• _The task_
Output a verbatim copy of the data, cut off after the line that contains "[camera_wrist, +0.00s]".

** Begin Collected material **

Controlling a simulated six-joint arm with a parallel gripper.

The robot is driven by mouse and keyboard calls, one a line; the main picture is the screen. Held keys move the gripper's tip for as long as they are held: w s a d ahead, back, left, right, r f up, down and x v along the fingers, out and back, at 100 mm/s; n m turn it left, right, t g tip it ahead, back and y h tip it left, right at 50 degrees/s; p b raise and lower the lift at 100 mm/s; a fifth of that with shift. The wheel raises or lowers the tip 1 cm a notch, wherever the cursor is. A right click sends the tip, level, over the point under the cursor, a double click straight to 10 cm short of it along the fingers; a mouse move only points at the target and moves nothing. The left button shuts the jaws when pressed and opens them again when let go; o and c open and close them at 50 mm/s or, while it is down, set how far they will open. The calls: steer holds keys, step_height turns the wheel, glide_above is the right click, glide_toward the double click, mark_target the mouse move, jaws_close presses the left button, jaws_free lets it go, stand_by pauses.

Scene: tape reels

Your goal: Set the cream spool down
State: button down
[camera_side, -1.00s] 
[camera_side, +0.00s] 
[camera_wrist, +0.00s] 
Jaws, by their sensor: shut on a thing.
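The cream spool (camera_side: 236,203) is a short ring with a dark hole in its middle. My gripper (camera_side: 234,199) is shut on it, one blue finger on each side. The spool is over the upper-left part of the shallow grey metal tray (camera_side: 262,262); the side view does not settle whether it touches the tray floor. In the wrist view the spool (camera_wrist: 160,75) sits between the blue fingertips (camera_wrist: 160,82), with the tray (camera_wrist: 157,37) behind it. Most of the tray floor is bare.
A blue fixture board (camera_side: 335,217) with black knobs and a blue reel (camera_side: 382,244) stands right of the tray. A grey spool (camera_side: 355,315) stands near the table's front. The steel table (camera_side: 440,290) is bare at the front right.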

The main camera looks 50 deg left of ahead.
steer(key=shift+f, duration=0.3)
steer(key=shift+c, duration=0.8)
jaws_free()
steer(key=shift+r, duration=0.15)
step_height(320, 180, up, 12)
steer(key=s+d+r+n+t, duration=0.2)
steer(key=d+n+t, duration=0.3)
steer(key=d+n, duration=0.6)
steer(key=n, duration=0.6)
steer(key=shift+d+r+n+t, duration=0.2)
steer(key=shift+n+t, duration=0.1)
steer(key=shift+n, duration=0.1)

** End Collected material **

• _Expected output_
Controlling a simulated six-joint arm with a parallel gripper.

The robot is driven by mouse and keyboard calls, one a line; the main picture is the screen. Held keys move the gripper's tip for as long as they are held: w s a d ahead, back, left, right, r f up, down and x v along the fingers, out and back, at 100 mm/s; n m turn it left, right, t g tip it ahead, back and y h tip it left, right at 50 degrees/s; p b raise and lower the lift at 100 mm/s; a fifth of that with shift. The wheel raises or lowers the tip 1 cm a notch, wherever the cursor is. A right click sends the tip, level, over the point under the cursor, a double click straight to 10 cm short of it along the fingers; a mouse move only points at the target and moves nothing. The left button shuts the jaws when pressed and opens them again when let go; o and c open and close them at 50 mm/s or, while it is down, set how far they will open. The calls: steer holds keys, step_height turns the wheel, glide_above is the right click, glide_toward the double click, mark_target the mouse move, jaws_close presses the left button, jaws_free lets it go, stand_by pauses.

Scene: tape reels

Your goal: Set the cream spool down
State: button down
[camera_side, -1.00s] 
[camera_side, +0.00s] 
[camera_wrist, +0.00s] 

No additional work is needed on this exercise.